At the Opéra Bastille the children hear the same aria sung by the Georgian soprano Anita Rachvelishvili, a rising star whom Le Figaro describes as having "an incredibly sensual timbre, opulent, with a tessitura as long as it is wide, and a real contralto, plumbing the depths of passion with which Saint-Saëns gifted this femme fatale".

“They’re glued to their seats, following it closely,” Latchimy says of her students. “I’m not sure how they relate to the music, but the story has them hooked.”

Angie, one of Latchimy’s students, tells me that she found the love scene in Dalila’s bedroom “a little strange” but immensely enjoyed the betrayal scene, when Samson, stricken with desire, reveals the source of his strength. Does she understand the meaning of betrayal, I ask the 11-year-old. “It’s when you give someone your confidence and they don’t deserve it,” she says.

Digital stage

Lissner’s creation of a

3e Scène

, or digital third stage, to complement his organisation’s Bastille and

Palais Garnier

venues, is yet another attempt to attract a broader audience. He has commissioned 35 short films, ranging in length from two to 30 minutes, that can be viewed for free on the opera’s website. It has received more than 1.5 million visitors in a few months.

"The idea is to go looking for people who would never go to the opera, by showing them films related, even vaguely, to what we do," Lissner says. "There are films by rappers, hip-hop dancers, cartoonists, photographers, actors . . . If I deliver a lecture on Faust young people won't attend.

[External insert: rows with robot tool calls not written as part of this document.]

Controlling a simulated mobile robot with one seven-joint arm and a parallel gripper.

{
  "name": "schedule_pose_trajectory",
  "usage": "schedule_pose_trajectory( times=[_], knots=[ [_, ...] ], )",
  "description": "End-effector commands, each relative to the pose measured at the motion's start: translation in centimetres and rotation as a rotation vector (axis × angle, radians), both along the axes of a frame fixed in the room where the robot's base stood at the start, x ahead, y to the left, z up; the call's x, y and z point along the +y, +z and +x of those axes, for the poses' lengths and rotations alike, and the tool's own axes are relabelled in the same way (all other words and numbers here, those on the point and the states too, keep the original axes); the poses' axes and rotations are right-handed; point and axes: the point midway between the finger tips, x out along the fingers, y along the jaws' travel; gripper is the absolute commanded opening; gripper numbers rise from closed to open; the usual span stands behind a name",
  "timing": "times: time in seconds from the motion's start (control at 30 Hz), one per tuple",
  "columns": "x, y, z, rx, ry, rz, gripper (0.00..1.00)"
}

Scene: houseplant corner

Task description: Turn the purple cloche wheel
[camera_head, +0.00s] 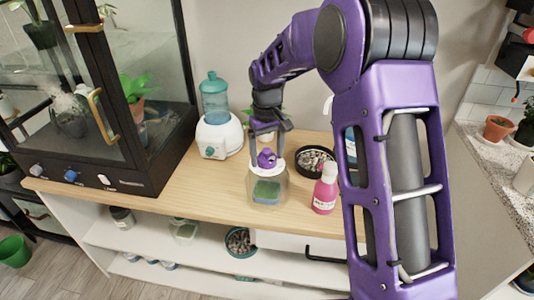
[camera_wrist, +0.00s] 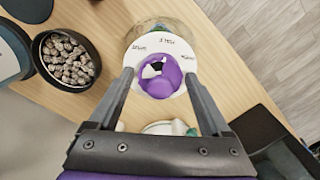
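The purple wheel (camera_head: 267,158) sits on top of a small glass cloche (camera_head: 269,187) with something green inside, standing on the wooden tabletop. In the wrist view the purple wheel (camera_wrist: 160,76) is in the middle of a white lid (camera_wrist: 185,52) with dark lettering around it. My gripper (camera_head: 267,142) is right above the cloche, pointing down. In the wrist view its two fingers (camera_wrist: 158,82) are spread apart, one to the left and one to the right of the wheel. Gaps show between the fingers and the wheel, so nothing is held.
A pink bottle (camera_head: 326,188) stands close to the right of the cloche. A dark bowl of pebbles (camera_head: 314,160) is behind it. A white and teal humidifier (camera_head: 217,125) stands to the left, beside a black glass cabinet (camera_head: 130,100). The tabletop in front of the humidifier is clear.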

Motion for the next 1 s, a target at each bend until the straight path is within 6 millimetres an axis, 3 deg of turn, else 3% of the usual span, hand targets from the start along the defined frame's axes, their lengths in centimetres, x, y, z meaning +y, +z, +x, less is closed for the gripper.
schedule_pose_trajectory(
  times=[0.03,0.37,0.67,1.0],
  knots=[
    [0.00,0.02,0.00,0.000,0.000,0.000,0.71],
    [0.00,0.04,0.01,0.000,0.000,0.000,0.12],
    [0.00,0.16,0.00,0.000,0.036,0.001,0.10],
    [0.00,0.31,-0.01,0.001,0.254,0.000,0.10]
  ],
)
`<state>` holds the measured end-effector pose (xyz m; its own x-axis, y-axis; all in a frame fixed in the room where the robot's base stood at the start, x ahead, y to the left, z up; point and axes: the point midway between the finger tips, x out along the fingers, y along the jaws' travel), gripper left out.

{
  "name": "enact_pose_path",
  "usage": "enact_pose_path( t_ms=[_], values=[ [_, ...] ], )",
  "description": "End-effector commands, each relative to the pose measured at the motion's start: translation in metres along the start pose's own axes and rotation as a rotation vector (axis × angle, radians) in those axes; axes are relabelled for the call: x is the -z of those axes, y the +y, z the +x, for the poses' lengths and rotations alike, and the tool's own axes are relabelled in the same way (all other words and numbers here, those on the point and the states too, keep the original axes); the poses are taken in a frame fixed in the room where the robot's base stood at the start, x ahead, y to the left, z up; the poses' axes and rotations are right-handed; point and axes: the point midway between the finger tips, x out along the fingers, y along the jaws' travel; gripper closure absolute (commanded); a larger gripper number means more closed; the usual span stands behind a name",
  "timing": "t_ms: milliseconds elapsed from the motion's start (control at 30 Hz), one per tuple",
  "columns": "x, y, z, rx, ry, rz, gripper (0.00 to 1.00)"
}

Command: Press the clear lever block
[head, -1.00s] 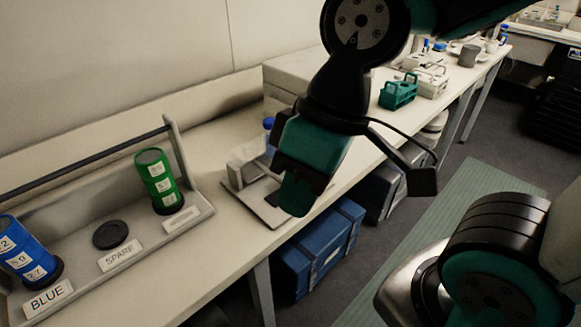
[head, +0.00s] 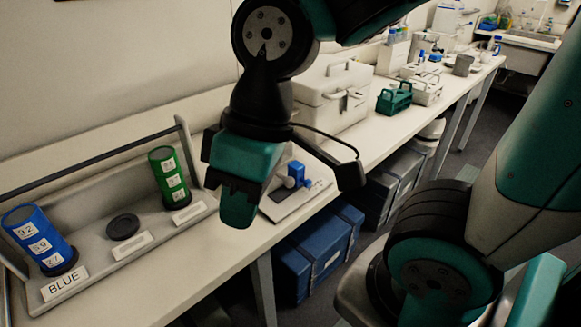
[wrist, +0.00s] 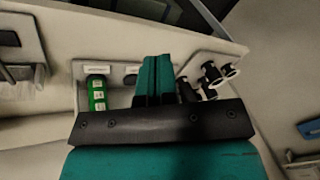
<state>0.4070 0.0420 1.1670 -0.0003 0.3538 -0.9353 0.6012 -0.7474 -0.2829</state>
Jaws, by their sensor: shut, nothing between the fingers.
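A small bench device (head: 298,200) has a pale base plate, an upright blue block (head: 297,172) and a pale rounded part beside it. I cannot tell which part is the clear lever block. My gripper (head: 237,212) points down in front of the bench, to the left of the device in the head view, and hides part of its left side. In the wrist view my gripper's fingers (wrist: 153,78) are together and empty. A pale framed object at the left edge there is cut off, and I cannot tell if it is the device.
A grey rack (head: 150,250) holds a blue cylinder (head: 40,241), a green cylinder (head: 171,174) and an empty dark spare seat (head: 123,227). A white case (head: 331,100) and a green carrier (head: 394,98) stand behind the device. Blue boxes (head: 318,252) lie under the bench.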

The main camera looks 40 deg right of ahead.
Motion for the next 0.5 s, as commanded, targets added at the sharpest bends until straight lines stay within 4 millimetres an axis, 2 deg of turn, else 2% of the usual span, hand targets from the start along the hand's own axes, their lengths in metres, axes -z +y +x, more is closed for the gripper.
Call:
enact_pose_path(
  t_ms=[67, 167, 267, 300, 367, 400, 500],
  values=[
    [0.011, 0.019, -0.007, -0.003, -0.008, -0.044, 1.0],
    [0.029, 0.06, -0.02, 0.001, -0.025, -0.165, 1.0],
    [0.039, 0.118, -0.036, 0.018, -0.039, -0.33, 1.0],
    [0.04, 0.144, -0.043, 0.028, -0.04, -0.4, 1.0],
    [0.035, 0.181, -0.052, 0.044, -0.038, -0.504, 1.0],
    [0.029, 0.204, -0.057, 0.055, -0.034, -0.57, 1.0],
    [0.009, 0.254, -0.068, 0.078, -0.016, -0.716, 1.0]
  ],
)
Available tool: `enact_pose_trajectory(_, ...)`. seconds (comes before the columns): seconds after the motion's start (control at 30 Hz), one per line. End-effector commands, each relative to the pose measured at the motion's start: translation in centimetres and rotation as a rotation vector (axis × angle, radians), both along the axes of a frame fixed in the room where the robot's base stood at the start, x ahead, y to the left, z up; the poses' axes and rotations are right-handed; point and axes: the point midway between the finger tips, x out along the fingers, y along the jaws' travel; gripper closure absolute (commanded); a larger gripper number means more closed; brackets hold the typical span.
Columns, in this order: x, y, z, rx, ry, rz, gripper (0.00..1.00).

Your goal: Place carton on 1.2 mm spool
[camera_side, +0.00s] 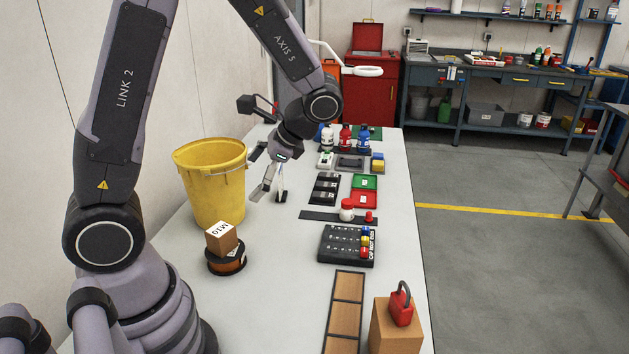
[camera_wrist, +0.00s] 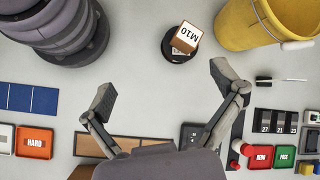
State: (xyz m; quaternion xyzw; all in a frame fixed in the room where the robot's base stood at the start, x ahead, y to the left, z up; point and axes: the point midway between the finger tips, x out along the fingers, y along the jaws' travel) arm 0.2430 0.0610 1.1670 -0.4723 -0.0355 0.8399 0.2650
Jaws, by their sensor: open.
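The carton (camera_side: 221,237) is a small brown box with a white label reading M10. It rests on top of the spool (camera_side: 226,262), a dark reel with copper-coloured winding, on the white table in front of the yellow bucket. In the wrist view the carton (camera_wrist: 186,38) covers much of the spool (camera_wrist: 175,54), whose dark rim shows around it. The spool's size marking is not readable. My gripper (camera_side: 262,173) is open and empty, above the table to the right of the bucket. In the wrist view my gripper (camera_wrist: 165,86) has its fingers spread, apart from the carton.
The yellow bucket (camera_side: 211,185) stands close behind the spool. A dark block with coloured pieces (camera_side: 347,245), red and green trays (camera_side: 364,190) and bottles (camera_side: 345,137) line the table's right side. A padlock (camera_side: 401,304) sits on a brown block in front. The table's middle is fairly clear.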

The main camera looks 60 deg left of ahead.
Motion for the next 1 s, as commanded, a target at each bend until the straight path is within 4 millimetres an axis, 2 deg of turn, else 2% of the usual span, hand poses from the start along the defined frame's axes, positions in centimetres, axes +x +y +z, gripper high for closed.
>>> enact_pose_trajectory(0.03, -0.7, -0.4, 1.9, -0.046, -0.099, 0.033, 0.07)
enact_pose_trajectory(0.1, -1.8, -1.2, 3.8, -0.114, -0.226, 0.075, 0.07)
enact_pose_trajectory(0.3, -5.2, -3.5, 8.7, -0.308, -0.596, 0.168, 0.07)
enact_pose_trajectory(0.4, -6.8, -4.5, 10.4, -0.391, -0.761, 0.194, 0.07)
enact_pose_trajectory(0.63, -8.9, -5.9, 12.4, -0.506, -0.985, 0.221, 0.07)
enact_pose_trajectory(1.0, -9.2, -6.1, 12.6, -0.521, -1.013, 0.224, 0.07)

But if I make a film on the theme of Faust, with performers they recognise, they discover the myth of Faust and maybe they'll want to come and hear Faust by Gounod."

Opera has changed dramatically since Rolf Liebermann, the artistic director of the Paris Opera in the 1970s, began hiring celebrity film and theatre directors, including the Italian Giorgio Strehler, the Frenchman Patrice Chéreau and the German Klaus Michael Gruber. "People no longer say, 'I'm going to see Mozart's Don Juan,' " Lissner observes. "They say, 'Michael Haneke's Don Juan'."

"Le Spectacle – the theatrical show – has overtaken the music in importance," Lissner says with a tinge of regret. "Audiences who have seen [Verdi's] La Traviata will not come to hear a new Violetta, a new Alfredo Germont, no matter how wonderful they are . . . The public now say, 'I've seen La Traviata. Not, 'I heard La Traviata.' "

Extensive use of video has reduced the role of painted backdrops and sculpture. Lissner nonetheless founded an academy to preserve more than 120 métiers d'art, or artistic trades – including carpentry, sculpture, sewing, and shoe-, wig- and hatmaking – mastered by the French national opera, which will celebrate its 350th anniversary in 2019.

As Lissner notes, ballet rather than lyric opera has been the continuous thread in France since the Italian-born French composer Jean-Baptiste Lully created court ballets for King Louis XIV. The Opéra National de Paris "is the biggest producer of ballet-opera in the world" and the only opera with two theatres, Lissner says.

This season 1,050,000 tickets will be sold for 412 performances in Paris, including 197 operas and 173 ballets. (The rest are concerts.) Despite a general anxiety about jihadist attacks, Lissner says, 93.7 per cent of seats are filled. It comes with a hefty price tag. "To make an opera you need 105 musicians, a choir of about 100 . . . Opera costs far more than concerts," Lissner says. "We have to earn money. I would make ticket prices lower if I could." The best seats for this season's 20 operas and 13 ballets cost as much as €252. Fifty-five per cent of the Paris Opera's 2016 budget, of €211 million, is generated by the opera itself; 45 per cent comes from state subsidies. It will lose €2.5 million this year, because of protest strikes against the reform of the French labour code, Le Monde reported.

In Michieletto’s version of Saint-Saëns’s opera Samson emasculates himself by cutting his own hair. Dalila shows remorse for betraying her lover, throwing petrol on the Philistines’ temple before it collapses in a blinding explosion.

The youth audience didn't care about liberties taken with the original. All 2,700 rose in a standing ovation, chanting, "Magnifique! Magnifique!"